To avoid damaging your score, you’ll want to maintain a healthy credit utilization ratio. A common rule of thumb is to keep your credit utilization ratio below 30%, but the lower your utilization, the better. As such, cardholders who have higher credit limits, avoid overspending and pay off bills more frequently can have an easier time keeping their credit utilization in check.

The best thing you can do to maintain great credit utilization is borrow only the minimum amount you need from your available credit. Doing so shows lenders you’re a reliable borrower and don’t run up large expenses you might not be able to pay off in a timely manner.

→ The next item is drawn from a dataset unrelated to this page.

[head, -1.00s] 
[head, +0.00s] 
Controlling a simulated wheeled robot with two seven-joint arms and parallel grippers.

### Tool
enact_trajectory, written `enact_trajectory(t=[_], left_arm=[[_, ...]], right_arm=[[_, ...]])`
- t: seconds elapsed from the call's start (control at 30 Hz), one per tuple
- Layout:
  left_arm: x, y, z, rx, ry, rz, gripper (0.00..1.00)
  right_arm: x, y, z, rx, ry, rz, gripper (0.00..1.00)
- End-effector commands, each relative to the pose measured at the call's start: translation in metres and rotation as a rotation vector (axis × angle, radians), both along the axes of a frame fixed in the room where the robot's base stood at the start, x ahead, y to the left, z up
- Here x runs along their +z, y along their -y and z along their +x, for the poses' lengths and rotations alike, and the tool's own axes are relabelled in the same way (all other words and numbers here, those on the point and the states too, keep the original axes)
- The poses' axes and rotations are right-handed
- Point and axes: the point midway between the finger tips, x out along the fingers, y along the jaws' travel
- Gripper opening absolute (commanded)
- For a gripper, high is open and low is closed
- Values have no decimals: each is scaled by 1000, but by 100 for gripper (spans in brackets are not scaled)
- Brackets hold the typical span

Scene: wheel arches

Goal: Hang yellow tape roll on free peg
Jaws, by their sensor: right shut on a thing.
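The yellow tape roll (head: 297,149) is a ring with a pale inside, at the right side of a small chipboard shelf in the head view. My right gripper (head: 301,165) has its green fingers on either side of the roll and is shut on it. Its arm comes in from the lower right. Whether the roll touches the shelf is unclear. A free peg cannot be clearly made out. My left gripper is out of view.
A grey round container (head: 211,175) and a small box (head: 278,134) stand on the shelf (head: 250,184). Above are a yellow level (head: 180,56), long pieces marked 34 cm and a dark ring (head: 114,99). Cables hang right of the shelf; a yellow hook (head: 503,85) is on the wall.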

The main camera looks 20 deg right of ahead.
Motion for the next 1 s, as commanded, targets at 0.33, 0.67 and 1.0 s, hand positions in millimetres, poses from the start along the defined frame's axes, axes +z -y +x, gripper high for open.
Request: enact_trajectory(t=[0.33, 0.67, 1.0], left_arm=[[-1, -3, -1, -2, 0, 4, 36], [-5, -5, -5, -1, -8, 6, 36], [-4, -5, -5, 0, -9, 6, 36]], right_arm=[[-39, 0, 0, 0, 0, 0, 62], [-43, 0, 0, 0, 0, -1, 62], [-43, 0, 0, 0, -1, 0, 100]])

To maintain good credit utilization, budget wisely and aim to only use your credit cards on regular purchases you can pay off each month. Try to stay below 30% utilization to start, but, if possible, an even lower credit utilization ratio would be better.

Benefits of knowing your credit utilization ratio

Being aware of your credit utilization ratio can not only help you stay on track as you work to build or maintain good credit, but it can also help you stick to a budget. For example, if you aim to use 20% of your available credit each month and you see that you’re at 25%, you can take this as a sign to reel in your spending. You can not only see that you’ve gone over budget, but also that you’re getting closer to the recommended maximum of 30% utilization and could harm your credit score.

If you plan to apply for a mortgage or take out a car loan, knowing where you stand with credit utilization can also be a huge advantage. That’s because credit utilization is one of the key metrics used by lenders to determine whether you’re a good candidate for loans. If you frequently max out cards or maintain consistently high utilization, lenders may review your credit report and history and see you as a risky applicant.

By being aware of your credit utilization and working to maintain low utilization, you can take an active role in showing lenders that you spend reasonably, pay off what you borrow reliably and are therefore more creditworthy.

Similarly, knowing your credit limit can help you be strategic with how you use your credit card each billing cycle. If you know your credit limit and pay off your balance in full each month, calculating your credit utilization is a simple matter of knowing how much you’ve spent during the billing cycle in question.

For instance, if you know you have a credit limit of $1,000 and are keen on maintaining a credit utilization of 30%, then you can be careful not to spend or owe more than $300 each billing cycle.

Can lowering your credit utilization raise your credit score?

The short answer is yes, lowering your utilization can boost your credit score. How much it helps, however, will depend on a few factors.

If you’re starting with high credit utilization and significantly lower your utilization, then your credit score could rise considerably. This would be a signal to the scoring model that you’re catching up with your debt and could help your score recover from the negative impact of high utilization.

If your utilization is already low, however, lowering it further may not have a huge impact on your credit score. In this case, your score likely isn’t being negatively impacted by your credit utilization and maintaining low credit utilization to prevent your score from dropping should be your goal.

Overall, curbing your credit usage or maintaining low utilization are great ways to build or maintain a good credit score. These practices will in turn help you qualify for lower interest rates on loans or other cards.

How to lower your credit utilization ratio

  • Spend minimally with your credit cards each billing cycle.
  • Request a credit line increase from your credit card issuer to give yourself more room to maintain low credit utilization.
  • If you haven’t opened a new card account in a while, consider applying for a new card to raise your total available credit.
  • If you have low limits on your cards, consider spreading your spending across multiple cards to keep your per-card credit utilization low.
  • Monitor your utilization regularly to keep yourself from spending over your target threshold.
  • Consider paying off your credit card balances as payments are posted instead of waiting until they are due.